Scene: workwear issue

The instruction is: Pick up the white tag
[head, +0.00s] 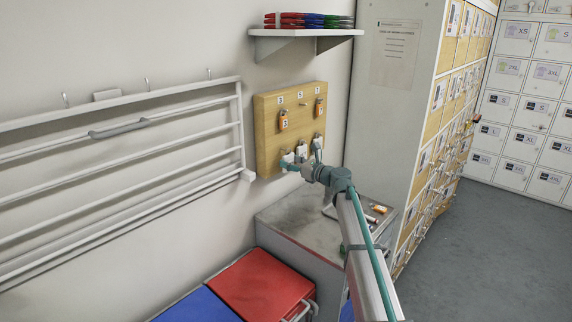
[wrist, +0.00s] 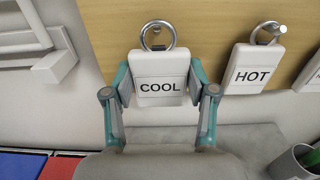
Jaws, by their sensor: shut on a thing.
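A white tag marked COOL (wrist: 161,72), with a metal ring on top, is upright in front of the wooden board (head: 266,135). My gripper (wrist: 160,88) is shut on this tag, with one teal finger at each side edge. In the head view my gripper (head: 293,164) is at the board's lower left, largely covering the tag. Whether the ring is still around a peg I cannot tell. A second white tag, marked HOT (wrist: 252,68), hangs by its ring from a peg to the right, apart from my gripper.
Orange tags (head: 283,120) hang higher on the board. A third white tag is cut off at the wrist view's right edge. Below is a grey cabinet top (head: 287,221) with small items. A white rack (head: 120,170) is at left, a shelf (head: 305,32) above.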

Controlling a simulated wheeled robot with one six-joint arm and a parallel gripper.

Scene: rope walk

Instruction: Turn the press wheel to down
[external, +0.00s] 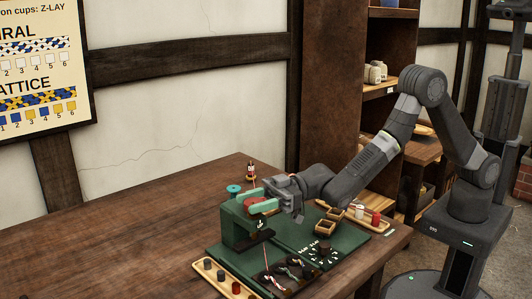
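The press (241,226) is a green frame standing on a green board on the wooden table. Its red press wheel (257,205) sits at the top, partly hidden behind my gripper. A dark plate with white lettering (261,226) is on the press below the wheel. My gripper (272,195) reaches in from the right at wheel height, close beside or at the wheel. Its fingers are too small and overlapped to tell whether they are open or touching the wheel.
A tray with grey and red pegs (223,277) lies at the front left. The table's left side is clear.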

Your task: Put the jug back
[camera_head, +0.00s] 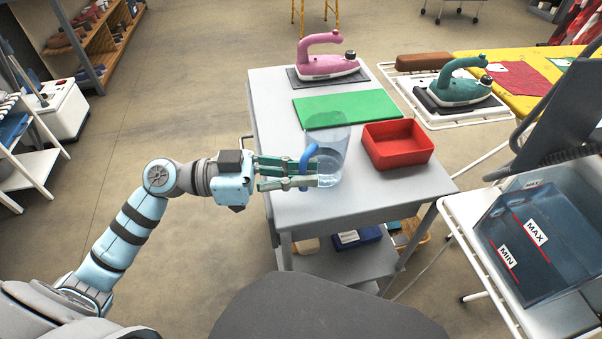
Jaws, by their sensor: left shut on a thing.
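A clear jug (332,150) with a blue handle (309,158) is at the front left part of the grey table (410,190). It is upright, and some water seems to show low in it. My left gripper (305,174) reaches in from the left and is shut on the blue handle. I cannot tell whether the jug's base touches the tabletop. The green mat (345,107) lies just behind the jug. My right gripper is not in view.
A red tray (428,160) stands right of the jug. A pink iron (328,62) sits at the table's back. A teal iron (462,85) rests by the yellow ironing board (515,70). A water tank (535,235) marked MIN and MAX stands at right.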

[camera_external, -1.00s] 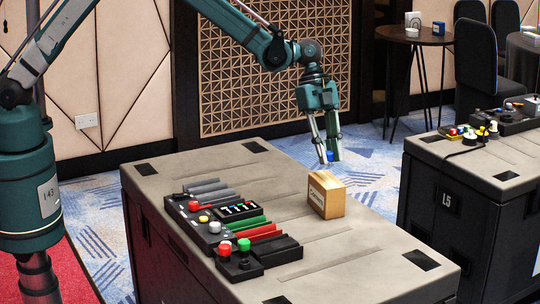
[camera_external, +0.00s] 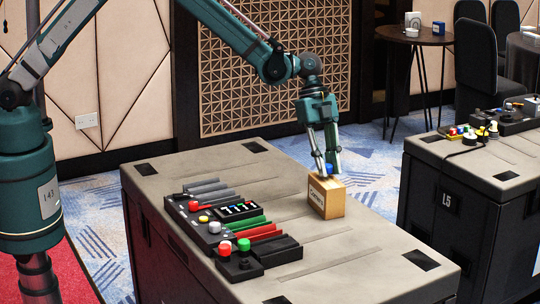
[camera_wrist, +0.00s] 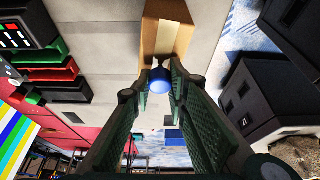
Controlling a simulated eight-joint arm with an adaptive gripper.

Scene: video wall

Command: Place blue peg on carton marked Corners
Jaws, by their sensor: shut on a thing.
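A tan carton (camera_external: 327,198) with a white label on its front stands on the grey case top; its lettering is too small to read surely. My gripper (camera_external: 329,170) points down just over the carton's top. It is shut on the blue peg (camera_external: 329,168), which shows between the fingertips at the carton's top. In the wrist view the round blue end of the peg (camera_wrist: 160,82) sits between the fingertips, right by the carton (camera_wrist: 166,32). I cannot tell whether the peg touches the carton.
A black control panel (camera_external: 222,215) with coloured knobs and red and green strips lies left of the carton. The case top (camera_external: 375,240) is clear to the right and front. A second case (camera_external: 480,165) with more knobs stands at right.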

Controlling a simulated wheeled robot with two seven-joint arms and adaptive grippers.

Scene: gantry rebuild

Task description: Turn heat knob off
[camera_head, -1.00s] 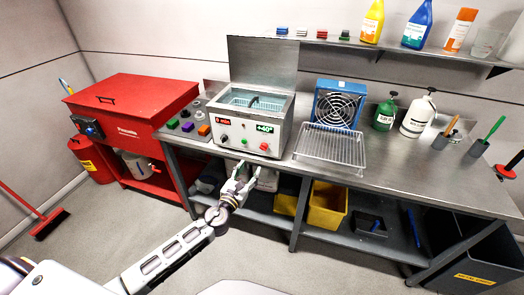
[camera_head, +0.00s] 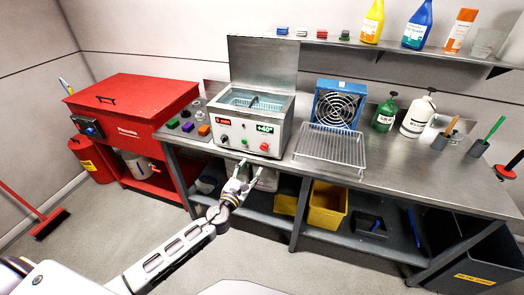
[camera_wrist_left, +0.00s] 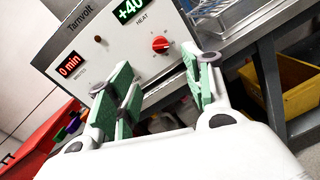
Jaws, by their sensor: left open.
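The heat knob (camera_wrist_left: 160,44) is a red knob under the green "+40" display (camera_wrist_left: 130,8) on the front panel of a steel bath unit (camera_head: 239,140). It also shows in the head view (camera_head: 264,147). My left gripper (camera_head: 250,167) is open and empty, in front of and below the panel. In the left wrist view, its green-padded fingers (camera_wrist_left: 157,66) stand apart on either side below the knob, with the knob between and beyond them. I see no contact. The knob's exact pointer angle is too small to read.
The panel also has a red "0 min" display (camera_wrist_left: 70,66) and a dark knob (camera_head: 224,138). A wire rack (camera_head: 331,147) lies right of the unit on the steel bench (camera_head: 400,165). Yellow bins (camera_head: 327,207) stand on the shelf below. A red cabinet (camera_head: 130,105) is at left.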

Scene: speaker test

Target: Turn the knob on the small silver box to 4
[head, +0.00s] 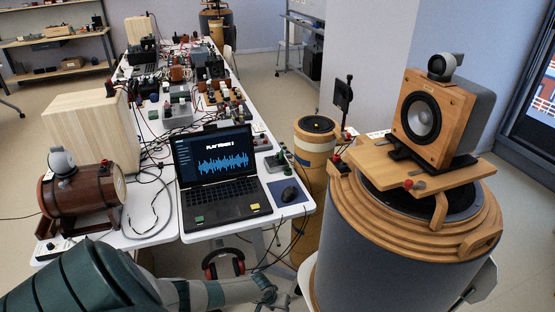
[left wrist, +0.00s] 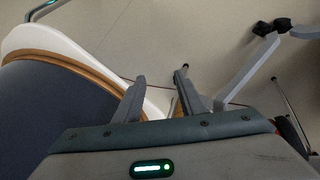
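A small silver-grey box (head: 177,114) sits among cables on the long white table, behind the laptop. Another small light box with dark knobs (head: 46,249) lies at the table's front left corner. I cannot tell which one is the task's silver box, and no knob setting is readable. My left gripper (head: 268,291) is low in front of the table, below its top and apart from both boxes. In the left wrist view my left gripper (left wrist: 165,98) has its two fingers apart, with nothing between them. My right gripper is not in view.
A wooden barrel (head: 82,196) stands left. A large round grey speaker (head: 400,245) stands right, a wooden speaker on top. Red headphones (head: 222,264) hang under the table edge.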

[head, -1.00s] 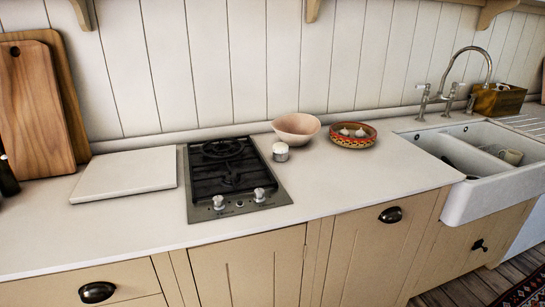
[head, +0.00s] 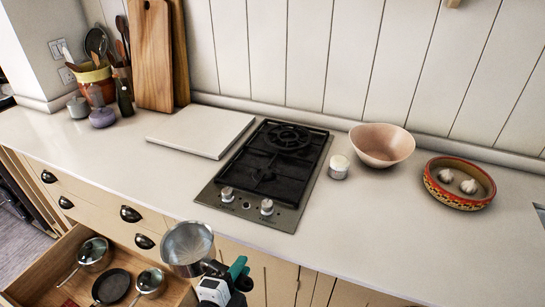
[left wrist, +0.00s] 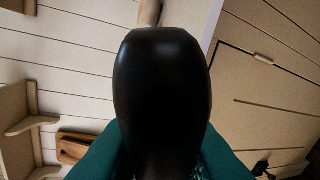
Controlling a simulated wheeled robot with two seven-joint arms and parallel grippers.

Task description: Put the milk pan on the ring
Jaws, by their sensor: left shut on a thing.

§ What to work on
Copy the lines above exactly, starting at the one with "[camera_head, -1.00s]" and ending at the one with "Scene: speaker test", both included. Leave out any pictures and add nothing else.

§ Exercise response
[camera_head, -1.00s] 
[camera_head, +0.00s] 
[camera_wrist_left, +0.00s] 
Jaws, by their sensor: left open.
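The heat knob (camera_wrist_left: 160,44) is a red knob under the green "+40" display (camera_wrist_left: 130,8) on the front panel of a steel bath unit (camera_head: 239,140). It also shows in the head view (camera_head: 264,147). My left gripper (camera_head: 250,167) is open and empty, in front of and below the panel. In the left wrist view, its green-padded fingers (camera_wrist_left: 157,66) stand apart on either side below the knob, with the knob between and beyond them. I see no contact. The knob's exact pointer angle is too small to read.
The panel also has a red "0 min" display (camera_wrist_left: 70,66) and a dark knob (camera_head: 224,138). A wire rack (camera_head: 331,147) lies right of the unit on the steel bench (camera_head: 400,165). Yellow bins (camera_head: 327,207) stand on the shelf below. A red cabinet (camera_head: 130,105) is at left.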

Scene: speaker test

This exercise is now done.